Lamentablemente, el ambiente del mundo moderno está acabando con los hogares. Más y más madres, con el fin de incrementar los ingresos, están dejando sus hogares para trabajar fuera. Lo padres, por las cosas de este complicado mundo, pasan menos y menos tiempo en casa. En consecuencia, son las criadas u otros familiares quienes cuidan los hijos. La casa sirve más de hotel que de hogar. El cariño y el calor que debieran caracterizar al hogar han desaparecido, y en su lugar hay malentendidos, falta de comunicación, en suma, un pésimo ambiente. Los hijos, en lugar de sentirse amados y queridos se sienten como un estorbo a sus padres.

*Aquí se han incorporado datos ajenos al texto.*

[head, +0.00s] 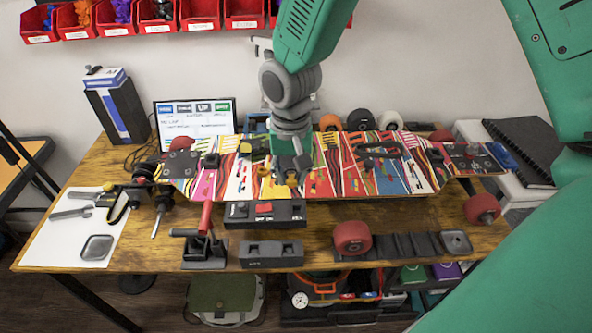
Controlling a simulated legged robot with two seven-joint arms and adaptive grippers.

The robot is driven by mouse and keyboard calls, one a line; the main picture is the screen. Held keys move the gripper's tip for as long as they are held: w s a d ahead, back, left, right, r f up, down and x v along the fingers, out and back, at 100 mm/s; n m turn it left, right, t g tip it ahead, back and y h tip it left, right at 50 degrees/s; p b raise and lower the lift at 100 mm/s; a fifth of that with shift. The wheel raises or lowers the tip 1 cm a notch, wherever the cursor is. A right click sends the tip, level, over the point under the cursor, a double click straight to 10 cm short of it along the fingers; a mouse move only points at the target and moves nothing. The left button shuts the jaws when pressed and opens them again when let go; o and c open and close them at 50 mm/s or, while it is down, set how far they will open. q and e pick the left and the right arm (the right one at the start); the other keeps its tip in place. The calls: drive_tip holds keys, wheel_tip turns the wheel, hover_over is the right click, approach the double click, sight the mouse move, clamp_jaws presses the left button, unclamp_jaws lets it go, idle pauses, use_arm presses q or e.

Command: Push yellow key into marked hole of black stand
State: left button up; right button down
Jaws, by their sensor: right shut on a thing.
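My right gripper (291,177) hangs over the middle of the patterned skateboard deck, just behind the black stand. It is shut on a small yellow piece, which I take to be the yellow key (292,181); the fingers hide most of it. The black stand (265,214) sits in front of the deck, with a red part on top and small pale markings along its front. Its marked hole is too small to make out. The gripper is above and a little right of the stand, apart from it. My left gripper is out of view.
The skateboard deck (338,180) spans the wooden table (330,225). A dark block (271,254) and a red-handled tool (205,240) stand in front of the black stand. Red wheels (352,238) lie to the right. A white sheet with wrenches (72,228) lies left.

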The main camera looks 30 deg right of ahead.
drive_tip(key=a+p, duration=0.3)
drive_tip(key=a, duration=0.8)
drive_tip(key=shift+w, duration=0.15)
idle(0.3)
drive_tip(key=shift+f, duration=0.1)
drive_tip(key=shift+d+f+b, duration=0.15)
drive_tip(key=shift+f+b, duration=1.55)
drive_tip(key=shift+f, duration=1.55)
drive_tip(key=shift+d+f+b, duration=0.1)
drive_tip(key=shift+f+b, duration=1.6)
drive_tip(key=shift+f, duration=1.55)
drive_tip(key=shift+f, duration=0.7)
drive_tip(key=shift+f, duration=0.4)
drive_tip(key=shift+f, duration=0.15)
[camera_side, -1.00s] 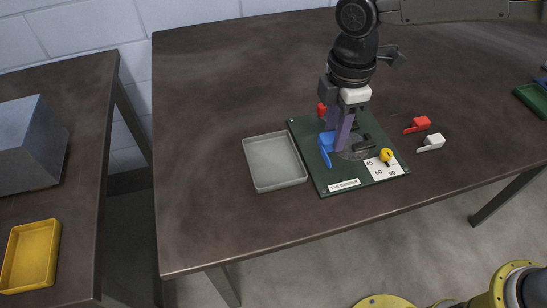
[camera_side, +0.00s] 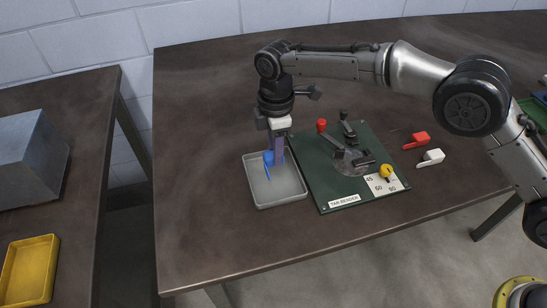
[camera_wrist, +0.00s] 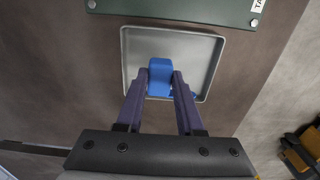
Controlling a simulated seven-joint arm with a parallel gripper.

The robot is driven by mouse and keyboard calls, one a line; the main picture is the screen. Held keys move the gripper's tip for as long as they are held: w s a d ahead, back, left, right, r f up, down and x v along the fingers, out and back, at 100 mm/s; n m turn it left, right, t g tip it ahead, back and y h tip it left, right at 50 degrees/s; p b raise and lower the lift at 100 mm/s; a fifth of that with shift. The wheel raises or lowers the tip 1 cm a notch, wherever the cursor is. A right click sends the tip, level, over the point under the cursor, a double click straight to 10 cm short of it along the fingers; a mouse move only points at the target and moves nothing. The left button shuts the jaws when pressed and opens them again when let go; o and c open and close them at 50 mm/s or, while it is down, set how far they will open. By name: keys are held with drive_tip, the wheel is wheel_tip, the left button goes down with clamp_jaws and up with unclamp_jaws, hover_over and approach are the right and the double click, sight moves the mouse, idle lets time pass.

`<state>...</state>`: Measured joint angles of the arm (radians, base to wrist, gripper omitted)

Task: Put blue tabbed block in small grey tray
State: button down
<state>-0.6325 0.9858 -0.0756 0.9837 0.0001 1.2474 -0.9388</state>
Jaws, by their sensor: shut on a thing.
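The blue tabbed block (camera_side: 268,158) is between the fingers of my gripper (camera_side: 274,155), over the small grey tray (camera_side: 286,198). In the wrist view the blue block (camera_wrist: 160,72) sits between the two purple fingertips of my gripper (camera_wrist: 161,82), which is shut on it. The grey tray (camera_wrist: 207,48) lies behind and below it. The block's tab points down toward the tray floor. I cannot tell whether it touches the floor.
The green tab bender board (camera_side: 330,192) lies just right of the tray, with dark levers, a red knob (camera_side: 321,126) and a yellow knob (camera_side: 386,171). A red piece (camera_side: 417,139) and a white piece (camera_side: 431,157) lie farther right. The table left of the tray is clear.

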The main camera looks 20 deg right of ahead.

Muchos de estos padres, sabiendo que son fracasos en el hogar, procuran arreglar las cosas «comprando» el afecto de sus hijos. Los colman de regalos, creyendo que con cosas van a satisfacerlos. Pero el único interés de los hjos es el verse aceptados, amados, y apreciados por sus padres. Los niños saben que un hombre y una mujer viven con ellos en una casa. Pero ellos quieren que sean un padre y una madre con unos hijos viviendo en un hogar. Y, dígase además, este último es el dseño de Dios para una familia.

Ahora bien, para tener un verdadero hogar (y no meramente una casa) hay que luchar y esforzarse. Lleva tiempo y dedicación. Y el que más tiene que esforzarse es el padre.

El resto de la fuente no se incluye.